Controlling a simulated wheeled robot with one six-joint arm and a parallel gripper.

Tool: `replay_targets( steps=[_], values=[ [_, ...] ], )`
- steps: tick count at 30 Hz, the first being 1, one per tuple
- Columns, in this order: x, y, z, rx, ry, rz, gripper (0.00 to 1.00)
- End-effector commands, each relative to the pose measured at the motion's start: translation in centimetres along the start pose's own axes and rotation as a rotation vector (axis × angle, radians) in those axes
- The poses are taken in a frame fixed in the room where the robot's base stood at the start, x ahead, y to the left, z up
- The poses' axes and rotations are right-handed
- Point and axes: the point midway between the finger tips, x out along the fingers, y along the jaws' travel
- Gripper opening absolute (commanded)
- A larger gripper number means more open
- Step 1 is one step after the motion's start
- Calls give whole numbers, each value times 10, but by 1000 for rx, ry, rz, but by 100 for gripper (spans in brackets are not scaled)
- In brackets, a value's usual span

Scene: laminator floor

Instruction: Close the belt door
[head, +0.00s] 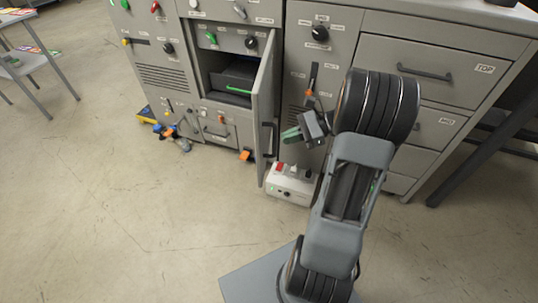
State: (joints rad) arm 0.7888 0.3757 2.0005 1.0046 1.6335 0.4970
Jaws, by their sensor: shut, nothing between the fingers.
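The open grey door (264,115), which I take to be the belt door, stands swung out toward me from the middle cabinet, seen nearly edge-on. A dark handle (270,138) shows on its right-hand face. The compartment (232,72) behind it is uncovered and holds a dark unit with a green bar. My gripper (289,134) is just right of the door, by the handle side. It is shut and empty, with its fingertips pointing left toward the door. I cannot tell whether they touch it.
A light box with red and white switches (291,184) stands on the floor below my gripper, right of the door's foot. A drawer cabinet (436,65) is behind my arm. Small items (175,137) lie by the left cabinet. The floor in front is clear.

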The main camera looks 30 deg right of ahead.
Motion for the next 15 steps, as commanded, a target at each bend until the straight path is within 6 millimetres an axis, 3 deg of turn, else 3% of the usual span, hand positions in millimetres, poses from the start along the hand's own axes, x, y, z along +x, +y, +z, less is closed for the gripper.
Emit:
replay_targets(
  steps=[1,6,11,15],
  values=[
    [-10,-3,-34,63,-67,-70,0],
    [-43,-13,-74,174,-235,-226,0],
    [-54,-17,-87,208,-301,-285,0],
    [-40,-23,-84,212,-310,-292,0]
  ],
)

══════════════════════════════

#### [Task goal]
Nothing but the lines from the one with "values=[ [_, ...]" down to the one with "Motion for the" should be printed, both of them included. Leave out the pictures.

#### [Response to this exercise]
Tool: `replay_targets( steps=[_], values=[ [_, ...] ], )`
- steps: tick count at 30 Hz, the first being 1, one per tuple
- Columns, in this order: x, y, z, rx, ry, rz, gripper (0.00 to 1.00)
- End-effector commands, each relative to the pose measured at the motion's start: translation in centimetres along the start pose's own axes and rotation as a rotation vector (axis × angle, radians) in those axes
- The poses are taken in a frame fixed in the room where the robot's base stood at the start, x ahead, y to the left, z up
- The poses' axes and rotations are right-handed
- Point and axes: the point midway between the finger tips, x out along the fingers, y along the jaws' travel
- Gripper opening absolute (commanded)
- A larger gripper number means more open
- Step 1 is one step after the motion's start
- Calls give whole numbers, each value times 10, but by 1000 for rx, ry, rz, but by 100 for gripper (spans in brackets are not scaled)
- In brackets, a value's usual span

Scene: laminator floor

Instruction: Close the belt door
[head, +0.00s] 
State: (joints rad) arm 0.7888 0.3757 2.0005 1.0046 1.6335 0.4970
Jaws, by their sensor: shut, nothing between the fingers.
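The open grey door (264,115), which I take to be the belt door, stands swung out toward me from the middle cabinet, seen nearly edge-on. A dark handle (270,138) shows on its right-hand face. The compartment (232,72) behind it is uncovered and holds a dark unit with a green bar. My gripper (289,134) is just right of the door, by the handle side. It is shut and empty, with its fingertips pointing left toward the door. I cannot tell whether they touch it.
A light box with red and white switches (291,184) stands on the floor below my gripper, right of the door's foot. A drawer cabinet (436,65) is behind my arm. Small items (175,137) lie by the left cabinet. The floor in front is clear.

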The main camera looks 30 deg right of ahead.
Motion for the next 15 steps, as commanded, a target at each bend until the straight path is within 6 millimetres an axis, 3 deg of turn, else 3% of the usual span, hand positions in millimetres, poses from the start along the hand's own axes, x, y, z along +x, +y, +z, less is closed for the gripper.

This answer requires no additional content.